## Begin

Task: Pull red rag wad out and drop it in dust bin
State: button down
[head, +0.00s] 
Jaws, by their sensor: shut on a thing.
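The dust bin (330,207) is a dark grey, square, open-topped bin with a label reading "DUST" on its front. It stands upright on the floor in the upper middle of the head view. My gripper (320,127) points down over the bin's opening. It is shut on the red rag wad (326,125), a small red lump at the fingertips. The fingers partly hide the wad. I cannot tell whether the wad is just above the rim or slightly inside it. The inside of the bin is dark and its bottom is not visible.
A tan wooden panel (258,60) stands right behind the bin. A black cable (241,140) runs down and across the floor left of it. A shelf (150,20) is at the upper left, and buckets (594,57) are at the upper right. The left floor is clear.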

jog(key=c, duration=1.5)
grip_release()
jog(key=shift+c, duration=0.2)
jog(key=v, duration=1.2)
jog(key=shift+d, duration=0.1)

## End

_To do_.
Retype only the lines running from the top of the listing to the line that holds "[head, +0.00s]", both ends included.

_Solution to this problem_.
Task: Pull red rag wad out and drop it in dust bin
State: button down
[head, +0.00s] 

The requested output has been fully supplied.